The opinions of Indian expert's in the Middle-East and Islamic world on the legacy of Saddam are mixed but there is a unanimous view that his execution will fuel and deepen the Shia-Sunni divide in Iraq and the entire Middle-east.
While talking about the timing of Saddam's execution Ambassador Hamid Ansari, former diplomat, told rediff.com, "Saddam's execution is unusual in more than one sense. In Iraq... in the entire Arab world and in many parts of world, except India, Muslims are celebrating Eid today. Nowhere in the world on a festival day has such an execution taken place. Why has been Saddam executed today? This is not a measure of justice; this is a measure of revenge and celebration. We agree that it's any government's job to do justice. People are punished for crimes but Saddam was executed with a message."
"I have done it," is the message sent in conjunction with the major festival by President George Bush [Images]. The timing of Saddam's hanging is vicious and can not be accidental." argues Ansari.
While explaining the American authority's mindset in hastening Saddam's execution, Ansari says, "Iraq has reached a rock bottom.
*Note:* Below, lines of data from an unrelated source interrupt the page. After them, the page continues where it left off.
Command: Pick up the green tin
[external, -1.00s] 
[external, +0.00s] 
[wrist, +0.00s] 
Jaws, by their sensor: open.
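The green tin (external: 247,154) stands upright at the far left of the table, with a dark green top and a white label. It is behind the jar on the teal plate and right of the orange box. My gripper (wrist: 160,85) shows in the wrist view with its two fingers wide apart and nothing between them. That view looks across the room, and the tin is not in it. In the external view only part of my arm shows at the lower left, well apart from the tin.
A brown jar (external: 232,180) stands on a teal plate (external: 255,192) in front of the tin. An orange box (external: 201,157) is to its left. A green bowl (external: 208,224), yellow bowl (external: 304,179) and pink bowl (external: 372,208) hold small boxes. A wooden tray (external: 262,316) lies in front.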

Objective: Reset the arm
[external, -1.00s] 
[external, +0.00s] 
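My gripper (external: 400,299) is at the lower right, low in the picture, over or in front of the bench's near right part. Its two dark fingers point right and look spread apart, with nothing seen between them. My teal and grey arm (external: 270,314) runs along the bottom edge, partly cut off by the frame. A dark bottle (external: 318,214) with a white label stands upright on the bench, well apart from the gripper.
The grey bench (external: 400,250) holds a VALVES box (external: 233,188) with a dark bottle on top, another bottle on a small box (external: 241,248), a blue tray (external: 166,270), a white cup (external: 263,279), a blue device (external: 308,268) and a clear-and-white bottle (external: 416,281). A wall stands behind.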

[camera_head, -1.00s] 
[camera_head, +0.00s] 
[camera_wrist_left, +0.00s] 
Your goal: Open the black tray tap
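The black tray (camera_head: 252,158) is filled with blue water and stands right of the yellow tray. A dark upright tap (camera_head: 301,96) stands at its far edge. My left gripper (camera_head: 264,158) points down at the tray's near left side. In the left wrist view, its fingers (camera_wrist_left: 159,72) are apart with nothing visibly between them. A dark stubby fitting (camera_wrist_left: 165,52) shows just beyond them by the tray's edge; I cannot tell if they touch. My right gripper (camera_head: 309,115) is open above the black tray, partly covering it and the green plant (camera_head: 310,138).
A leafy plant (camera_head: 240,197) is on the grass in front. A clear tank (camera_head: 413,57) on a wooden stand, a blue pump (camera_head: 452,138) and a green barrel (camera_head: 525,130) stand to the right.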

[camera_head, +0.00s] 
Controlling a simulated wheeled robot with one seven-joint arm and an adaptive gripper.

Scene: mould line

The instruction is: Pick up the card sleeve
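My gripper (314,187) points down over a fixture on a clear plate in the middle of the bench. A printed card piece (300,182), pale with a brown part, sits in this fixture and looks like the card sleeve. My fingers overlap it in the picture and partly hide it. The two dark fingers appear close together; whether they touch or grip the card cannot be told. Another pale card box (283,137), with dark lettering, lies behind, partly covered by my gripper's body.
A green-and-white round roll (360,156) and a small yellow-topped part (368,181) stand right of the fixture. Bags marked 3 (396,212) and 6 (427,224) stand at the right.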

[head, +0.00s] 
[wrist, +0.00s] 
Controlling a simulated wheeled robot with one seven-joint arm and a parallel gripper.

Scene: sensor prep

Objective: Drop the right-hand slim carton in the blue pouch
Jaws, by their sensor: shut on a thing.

Everyday people are dying. Nothing is improving. Already 2,900 people have died and 22,100 have been injured. The US and world media, the Baker report and many others have said that the war is failing. Bush has to swallow the bitter pill but he has not agreed so far to change his policies. I think the execution of Saddam is a desperate act of a very, very desperate man."
While reacting to the Saddam's execution, Ambassador Chinamay Gharekhan, retired diplomat and PM's special Envoy for Middle-east told rediff.com, "He was the symbol of resistance to the Iraq government. So they might have thought 'why delay it'? "
Like millions all around the world B S Raghvan, Chennai-based retired civil servant and former Director, Political & Security Policy Planning was outraged to see the footage.
Raghvan tolf rediff.com, "All they (Americans) have succeeded in doing by this inhumanity is, on the one hand, to aggravate the sense of sheer horror felt by the millions of watchers round the globe at Saddam's execution and, on the other, to fuel further hatred and hostility at the presumptuousness of the US to assert its hegemony by fair means or foul."
Most experts agree that Iraq stands completely divided. The de facto division of Iraqi society is stark on eve of the execution of Saddam.
"The process of reconciliation in Iraq hasn't even started. The basic problem is the militia. There are Kurds with 1,60000 militia, Shias have two armies. It seems that Iraq is heading for the sectarian divide." Says Gharekhan.
He says, "He was a ruthless leader. He doesn't deserve sympathy. He didn't tolerate dissent. We will have to wait and see how his legacy is carried on as the Arab nationalist."
Gharekhan argues that Saddam's so-called pro-India stand was more a slogan than reality.
However, he says, "Saddam died bravely. It will accord him martyr's death. He didn't ask for mercy and refused to cover his face. He didn't collapse under pressure. It is believed that his last words were in support of Palestine. This will have a very big impact in the Arab world."